* _Problem requirements_:
Nothing outside the lines from the one containing "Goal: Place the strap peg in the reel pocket" through the one containing "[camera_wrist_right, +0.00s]" should be copied, and no pictures either. Copy those lines exactly.

* _Data shown_:
· · ·

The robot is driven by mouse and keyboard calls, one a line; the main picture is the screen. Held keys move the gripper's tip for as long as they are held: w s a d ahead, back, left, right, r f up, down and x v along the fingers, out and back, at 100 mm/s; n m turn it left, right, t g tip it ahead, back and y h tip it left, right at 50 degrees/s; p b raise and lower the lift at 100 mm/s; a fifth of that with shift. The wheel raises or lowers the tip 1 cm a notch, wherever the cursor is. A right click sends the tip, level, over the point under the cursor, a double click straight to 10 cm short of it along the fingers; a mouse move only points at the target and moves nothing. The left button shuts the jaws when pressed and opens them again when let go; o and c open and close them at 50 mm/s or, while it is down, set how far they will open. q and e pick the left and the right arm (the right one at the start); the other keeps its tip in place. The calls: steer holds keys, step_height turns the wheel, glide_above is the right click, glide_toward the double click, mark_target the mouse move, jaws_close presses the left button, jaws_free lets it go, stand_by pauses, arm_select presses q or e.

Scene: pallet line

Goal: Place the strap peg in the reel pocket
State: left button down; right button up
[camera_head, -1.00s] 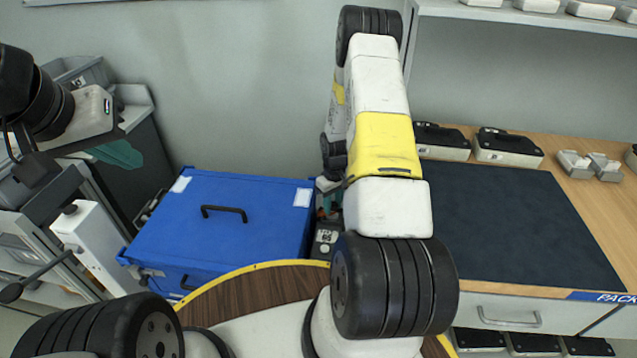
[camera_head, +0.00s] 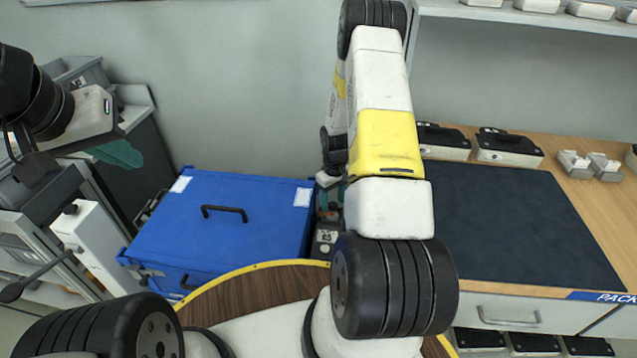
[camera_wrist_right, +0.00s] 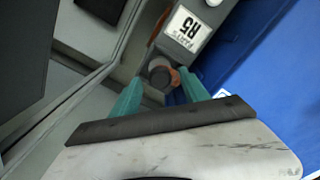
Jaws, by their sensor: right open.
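In the right wrist view, my right gripper (camera_wrist_right: 160,90) has its two teal fingers apart. A dark round end (camera_wrist_right: 159,74) with an orange-brown part beside it shows between and beyond the fingertips; I cannot tell if it is the strap peg or if the fingers touch it. In the head view my right gripper is mostly hidden behind my arm, near the same box (camera_head: 326,238). My left gripper (camera_head: 118,153) shows a teal finger at the left; its opening is unclear. I cannot make out the reel pocket.
A bench with a dark mat (camera_head: 510,225) is at the right, with black-and-white cases (camera_head: 508,148) behind. Grey equipment fills the left side.

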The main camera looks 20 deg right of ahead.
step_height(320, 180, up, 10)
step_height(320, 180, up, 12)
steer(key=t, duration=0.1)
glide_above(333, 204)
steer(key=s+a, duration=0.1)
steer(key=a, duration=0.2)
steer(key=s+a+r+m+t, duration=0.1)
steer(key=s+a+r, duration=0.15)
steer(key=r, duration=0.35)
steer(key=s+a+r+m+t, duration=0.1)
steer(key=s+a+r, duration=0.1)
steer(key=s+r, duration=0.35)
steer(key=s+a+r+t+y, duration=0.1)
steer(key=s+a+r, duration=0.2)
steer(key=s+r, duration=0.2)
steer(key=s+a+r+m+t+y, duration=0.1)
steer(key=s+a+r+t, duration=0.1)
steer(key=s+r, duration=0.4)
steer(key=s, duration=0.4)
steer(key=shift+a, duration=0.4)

· · ·

* _Answer for the task_:
Goal: Place the strap peg in the reel pocket
State: left button down; right button up
[camera_head, -1.00s] 
[camera_head, +0.00s] 
[camera_wrist_right, +0.00s] 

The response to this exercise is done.